[Begin INPUT ROWS]

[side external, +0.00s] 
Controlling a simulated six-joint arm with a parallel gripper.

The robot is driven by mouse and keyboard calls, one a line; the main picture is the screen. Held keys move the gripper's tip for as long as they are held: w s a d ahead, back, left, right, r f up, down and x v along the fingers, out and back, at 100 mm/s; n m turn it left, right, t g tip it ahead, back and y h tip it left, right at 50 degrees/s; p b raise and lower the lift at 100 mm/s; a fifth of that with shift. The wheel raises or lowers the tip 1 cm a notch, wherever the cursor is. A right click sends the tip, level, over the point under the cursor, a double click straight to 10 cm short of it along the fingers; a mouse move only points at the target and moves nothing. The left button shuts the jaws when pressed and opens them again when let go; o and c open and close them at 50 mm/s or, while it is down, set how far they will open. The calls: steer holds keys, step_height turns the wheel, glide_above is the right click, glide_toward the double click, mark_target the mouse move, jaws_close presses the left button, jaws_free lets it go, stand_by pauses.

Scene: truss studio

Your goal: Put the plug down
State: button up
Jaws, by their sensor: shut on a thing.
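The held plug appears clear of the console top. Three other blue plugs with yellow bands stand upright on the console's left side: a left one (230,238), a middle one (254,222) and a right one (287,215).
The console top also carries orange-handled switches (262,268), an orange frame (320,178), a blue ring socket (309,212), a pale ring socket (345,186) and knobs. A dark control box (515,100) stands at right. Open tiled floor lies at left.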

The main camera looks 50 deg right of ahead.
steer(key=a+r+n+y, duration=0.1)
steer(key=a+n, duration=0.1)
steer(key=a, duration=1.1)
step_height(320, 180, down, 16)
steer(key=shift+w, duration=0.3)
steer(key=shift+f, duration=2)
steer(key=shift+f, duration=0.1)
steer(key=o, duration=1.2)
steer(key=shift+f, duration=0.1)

[End INPUT ROWS]
[Begin INPUT ROWS]

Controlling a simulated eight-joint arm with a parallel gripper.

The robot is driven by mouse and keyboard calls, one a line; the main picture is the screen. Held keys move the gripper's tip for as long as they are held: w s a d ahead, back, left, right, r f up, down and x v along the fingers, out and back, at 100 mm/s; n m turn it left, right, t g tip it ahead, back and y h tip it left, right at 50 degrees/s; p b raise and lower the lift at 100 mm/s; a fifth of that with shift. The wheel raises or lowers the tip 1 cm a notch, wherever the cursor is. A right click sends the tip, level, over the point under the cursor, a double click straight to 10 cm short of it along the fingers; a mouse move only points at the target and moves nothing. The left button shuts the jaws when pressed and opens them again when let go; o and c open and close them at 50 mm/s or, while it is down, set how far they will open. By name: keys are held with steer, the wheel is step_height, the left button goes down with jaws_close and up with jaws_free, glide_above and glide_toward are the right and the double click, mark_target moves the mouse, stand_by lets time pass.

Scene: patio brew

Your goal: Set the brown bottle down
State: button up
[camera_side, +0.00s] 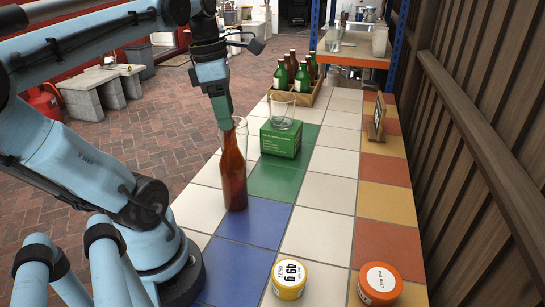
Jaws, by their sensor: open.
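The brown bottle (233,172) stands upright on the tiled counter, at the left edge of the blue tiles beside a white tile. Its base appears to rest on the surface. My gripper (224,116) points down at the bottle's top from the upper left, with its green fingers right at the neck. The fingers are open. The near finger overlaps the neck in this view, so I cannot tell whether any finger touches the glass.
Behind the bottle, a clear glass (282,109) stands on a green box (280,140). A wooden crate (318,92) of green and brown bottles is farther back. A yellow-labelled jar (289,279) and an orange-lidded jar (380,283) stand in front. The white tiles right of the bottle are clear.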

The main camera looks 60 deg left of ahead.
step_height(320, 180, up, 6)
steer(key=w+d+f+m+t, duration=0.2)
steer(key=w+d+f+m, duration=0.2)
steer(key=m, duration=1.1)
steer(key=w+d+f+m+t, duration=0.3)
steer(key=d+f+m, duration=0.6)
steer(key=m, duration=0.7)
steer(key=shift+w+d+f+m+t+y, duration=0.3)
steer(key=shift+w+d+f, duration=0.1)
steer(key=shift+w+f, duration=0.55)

[End INPUT ROWS]

> GIVEN TASK
Show all lines from the data above in which the word "Your" appears.

> FINAL RESULT
Your goal: Put the plug down
Your goal: Set the brown bottle down

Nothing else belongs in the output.